By Levi Livengood
For many, the representation of minority groups in the media is a major concern, arising for many reasons and for different goals. There is a particular focus on LGBT, black, and asian representation, especially at Independence.
Movies grab plenty of attention, positive and negative. With regards to the topic at hand, there is particular concern. According to a 2015 study by USC Anneberg School for Communication and Journalism, women were just 30% of all speaking characters in the top 100 grossing movies of that year, whites were slightly over-represented at 73.1%, which is slightly larger than the current majority of whites in the US, which is 62.6%, and other minority groups were underrepresented when compared to the general population, with asians not featuring at all in the speaking roles of 40 movies, and finally, at least one LGBT person featured in only 14% of the films.
Many see this as a major problem, arguing that since the United States has a substantial plurality of minority groups, they should see more direct representation in the media. Some also see an agenda of sorts where Hollywood executives will deliberately seek out to have white actors play the main roles in a film, even if it means changing the character’s race, whatever their reason may be. Some point to the casting of Scarlett Johansson, a white woman, to the main role of Ghost in the Shell, which was an adaptation of an anime and manga of the same name set in japan.
Is this actually a problem? For many, the lack of diversity in Hollywood illustrates a past that has not been left behind, namely one of a white majority society dominated by straight men that is slowly evaporating and must share with the others in society in the name of fairness. For others this whole controversy is a non-issue and even overblown. For one, the lack of female representation in not universal, as they feature heavily in romance films. Likewise, the gap dramatically closes for other genres of film beside action. Some argue that this is less an act of discrimination against women, and more of a pandering to the main market for a film. Men enjoy action movies far more than women, and women vastly prefer romance to action. This does not illustrate a conspiracy per se, but more the fundamental differences between men and women.
But women are not a minority, what about the other groups of people? To start, it is true that there is overrepresentation and underrepresentation of the majority and minority respectively. The LGBT make up between 1-8% of the general population, so the statistics on their representation are not particularly grievous. Likewise the degree to which minority groups are generally represented in speaking roles does not vary more than 10%.
Where their concern is different is with regards to the leads of films. There is a clear overrepresentation of white, straight, males in this regard. Is it necessarily negative? Perhaps, though I take issue primarily where characters who are of a particular group are removed from that group and put into another for any reason. Some argue that it is good that white characters are made more ‘diverse’ because it aids in representation and helps to right old wrongs throughout the past century. Yet I strongly disagree with this position and find it hypocritical. If it is wrong to race swap minority characters, then we must say the same for majority characters if we are to recognize actual equality of these groups.
Another criticism is that the roles minority characters perform are not particularly flattering in many cases. Some point to the prevalence of muslim antagonists in the 2000s, representing terrorism.

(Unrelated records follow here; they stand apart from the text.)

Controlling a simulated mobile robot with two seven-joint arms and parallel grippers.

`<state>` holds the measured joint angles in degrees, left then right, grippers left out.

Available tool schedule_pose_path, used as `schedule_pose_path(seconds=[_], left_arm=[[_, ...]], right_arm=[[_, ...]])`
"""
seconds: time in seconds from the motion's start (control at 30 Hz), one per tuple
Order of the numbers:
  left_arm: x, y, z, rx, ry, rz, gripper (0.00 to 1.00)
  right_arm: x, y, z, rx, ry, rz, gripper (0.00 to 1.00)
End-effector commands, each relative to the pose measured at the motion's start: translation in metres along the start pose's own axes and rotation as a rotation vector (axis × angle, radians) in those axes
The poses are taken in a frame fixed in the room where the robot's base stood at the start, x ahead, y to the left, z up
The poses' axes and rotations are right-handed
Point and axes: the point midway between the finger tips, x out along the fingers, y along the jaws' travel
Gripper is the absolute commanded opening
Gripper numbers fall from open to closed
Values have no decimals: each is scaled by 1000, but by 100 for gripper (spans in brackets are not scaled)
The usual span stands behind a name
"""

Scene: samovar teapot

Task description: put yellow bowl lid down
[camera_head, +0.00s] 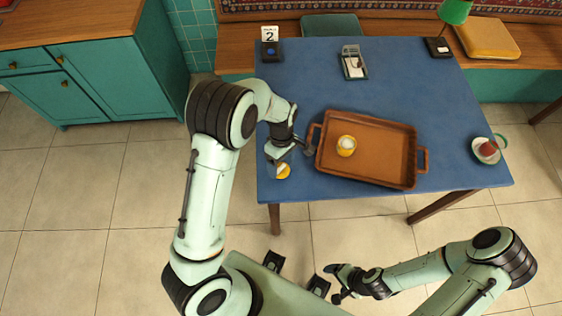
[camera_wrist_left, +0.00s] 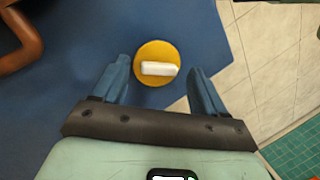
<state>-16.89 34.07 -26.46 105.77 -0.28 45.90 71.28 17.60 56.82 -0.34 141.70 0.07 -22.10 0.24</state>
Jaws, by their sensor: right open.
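The yellow lid (camera_head: 283,171) with a white bar handle appears to lie on the blue table near its left front edge. In the left wrist view the lid (camera_wrist_left: 142,78) shows between the fingertips. My left gripper (camera_head: 289,158) is open over the lid; in the wrist view its fingers (camera_wrist_left: 159,70) are spread apart with a gap on each side of the handle. The yellow bowl (camera_head: 346,152) stands uncovered on the brown tray (camera_head: 385,177), with something white inside. My right gripper (camera_head: 338,284) is open and empty, in front of the table.
The blue table (camera_head: 310,80) has free room behind the tray. A cup with red contents on a saucer (camera_head: 487,149) stands at the right. A small tray (camera_head: 353,63), a number 2 sign (camera_head: 270,35) and a green lamp (camera_head: 456,12) are at the back.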

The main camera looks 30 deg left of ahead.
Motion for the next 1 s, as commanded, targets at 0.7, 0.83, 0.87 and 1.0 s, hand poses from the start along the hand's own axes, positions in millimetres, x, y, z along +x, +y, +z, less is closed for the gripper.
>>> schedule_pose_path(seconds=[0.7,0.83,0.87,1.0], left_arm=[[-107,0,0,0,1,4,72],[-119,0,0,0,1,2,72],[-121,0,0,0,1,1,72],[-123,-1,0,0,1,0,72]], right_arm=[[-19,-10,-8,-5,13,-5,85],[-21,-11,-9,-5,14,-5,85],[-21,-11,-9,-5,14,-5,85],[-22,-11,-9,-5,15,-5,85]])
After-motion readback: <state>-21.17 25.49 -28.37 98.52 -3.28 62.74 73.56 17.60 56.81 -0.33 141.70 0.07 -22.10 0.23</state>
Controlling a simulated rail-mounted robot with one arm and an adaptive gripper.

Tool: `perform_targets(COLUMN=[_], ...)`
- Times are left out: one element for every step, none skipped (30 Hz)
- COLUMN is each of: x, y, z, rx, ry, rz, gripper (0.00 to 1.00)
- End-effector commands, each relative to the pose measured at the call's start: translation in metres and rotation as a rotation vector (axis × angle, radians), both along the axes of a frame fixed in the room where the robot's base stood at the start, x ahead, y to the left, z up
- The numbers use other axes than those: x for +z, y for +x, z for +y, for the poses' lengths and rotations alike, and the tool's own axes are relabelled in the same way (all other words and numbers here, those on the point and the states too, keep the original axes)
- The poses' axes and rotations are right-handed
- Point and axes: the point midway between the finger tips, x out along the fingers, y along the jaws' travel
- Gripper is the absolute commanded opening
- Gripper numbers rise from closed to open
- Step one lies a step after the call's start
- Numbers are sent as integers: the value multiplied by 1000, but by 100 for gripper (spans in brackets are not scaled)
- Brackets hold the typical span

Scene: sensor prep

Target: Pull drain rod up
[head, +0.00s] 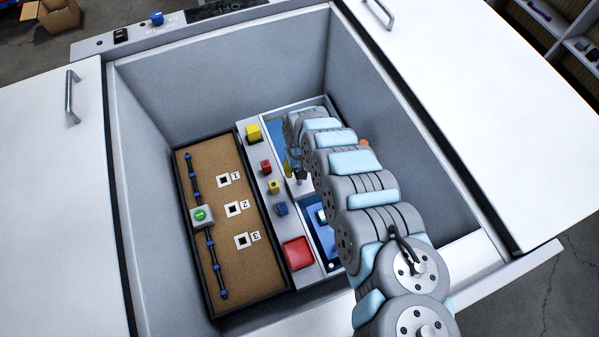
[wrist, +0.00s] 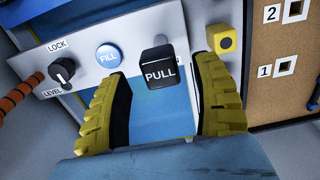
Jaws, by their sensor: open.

Others point to historical problems, such as black face or the general portrayal of blacks in films like The Birth of a Nation. I do think this criticism is valid where applicable. To be sure, the portrayal of many minorities has not been good now or in the past. I will point out though that the majority is not spared from negative stereotypes either. Everyone knows about the spoiled, rich, white girl stereotype that is prevalent in the media and even on this campus. Likewise, many minorities consider it a joke and insult to tell someone that they are acting ‘white’. If this is okay, then other negative stereotypes, where they are meant as a joke alone mind you, are also okay. I draw the line as soon as a stereotype is meant as more than a joke and paraded as a legitimate criticism against a group of people, white, black, asian, gay or straight.